Jetzt wurde das Kunstwerk in Cecilienhof präsentiert. Nach Angaben des stellvertretenden Schlosskastellans Matthias Simmich belegen historische Fotos, dass die Schale 1945 zur Ausstattung des Zimmers gehörte, das bei der Konferenz der Siegermächte des Zweiten Weltkrieges wohl von der US-amerikanischen Delegation genutzt wurde. Vor Kriegsende habe die Schale, die von einem auf einer Säule knienden Engel getragen wird, nicht zur Ausstattung des kronprinzlichen Rauchkabinetts gehört. Die Stiftungskustodin für Skulpturen, Saskia Hüneke, hatte in den Inventaren vergeblich nach dem Stück gesucht. Deshalb geht sie davon aus, dass die Plastik erst für die Ausstattung des Arbeitszimmers zur Potsdamer Konferenz nach Cecilienhof gebracht worden ist. Wer sie geschaffen hat und woher sie stammt, konnte nicht geklärt werden. Zudem hegt die Kustodin Zweifel, ob der knieende Engel und die von ihm getragene muschelförmige Bronzeschale, von deren Rand eine heidnische Windgottheit bläst, ursprünglich zusammengehört haben.

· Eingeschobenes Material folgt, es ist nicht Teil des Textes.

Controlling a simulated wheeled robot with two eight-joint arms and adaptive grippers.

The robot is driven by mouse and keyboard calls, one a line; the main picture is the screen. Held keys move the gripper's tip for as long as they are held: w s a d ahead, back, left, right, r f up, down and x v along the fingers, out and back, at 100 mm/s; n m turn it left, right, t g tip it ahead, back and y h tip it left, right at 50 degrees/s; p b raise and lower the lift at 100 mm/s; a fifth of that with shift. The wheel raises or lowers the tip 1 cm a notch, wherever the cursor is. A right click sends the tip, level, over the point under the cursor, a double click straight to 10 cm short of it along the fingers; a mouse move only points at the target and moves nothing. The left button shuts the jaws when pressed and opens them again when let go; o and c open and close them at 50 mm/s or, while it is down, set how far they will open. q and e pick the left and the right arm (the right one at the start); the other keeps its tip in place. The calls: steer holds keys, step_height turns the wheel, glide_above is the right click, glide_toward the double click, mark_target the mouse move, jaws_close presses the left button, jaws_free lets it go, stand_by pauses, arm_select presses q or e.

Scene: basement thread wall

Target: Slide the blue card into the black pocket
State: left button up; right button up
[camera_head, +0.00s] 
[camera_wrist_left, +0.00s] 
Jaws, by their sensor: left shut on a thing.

Der Freude über die Rückkehr des Kunstwerks ins Schloss Cecilienhof tut das keinen Abbruch. Hier wie für alle Potsdamer Welterbeschlösser bemüht sich die Stiftung um eine Wiederausstattung mit originalen, geschichtlich verbürgten Möbeln, Gemälden und anderen Kunstwerken. Dazu werden sogar auf dem internationalen sogenannten „grauen“ Kunstmarkt für hohe Summen Werke aus dem einstigen Bestand der Schlösser gekauft, ohne dass die Stiftung deren Herkunft aus russischer oder westalliierter „Kriegsbeute“ hinterfragt. Ebenso trägt dazu in bescheidenem Maß die in den letzten Jahren zunehmende Rückgabe von Kunstwerken bei, die in den Nachkriegswirren oder während der Abrisswelle der DDR-Zeit in Potsdamer Privatbesitz geraten sind. „Wir freuen uns über jede weitere Rückgabe“, erklärt Saskia Hüneke. „Mit Sanktionen muss niemand rechnen.“ Deshalb hoffe sie auch darauf, dass sich im Fall der Bronzeschale der Zettelschreiber zu erkennen gibt. Dies würde die Nachforschungen nach deren Herkunft erleichtern. Säule, Engel und Bronzeschale werden nun einer Restaurierung unterzogen. Danach sollen sie dauerhaft im Rauch- und Arbeitszimmer aufgestellt werden, das während der Führungen durch Cecilienhof gezeigt wird.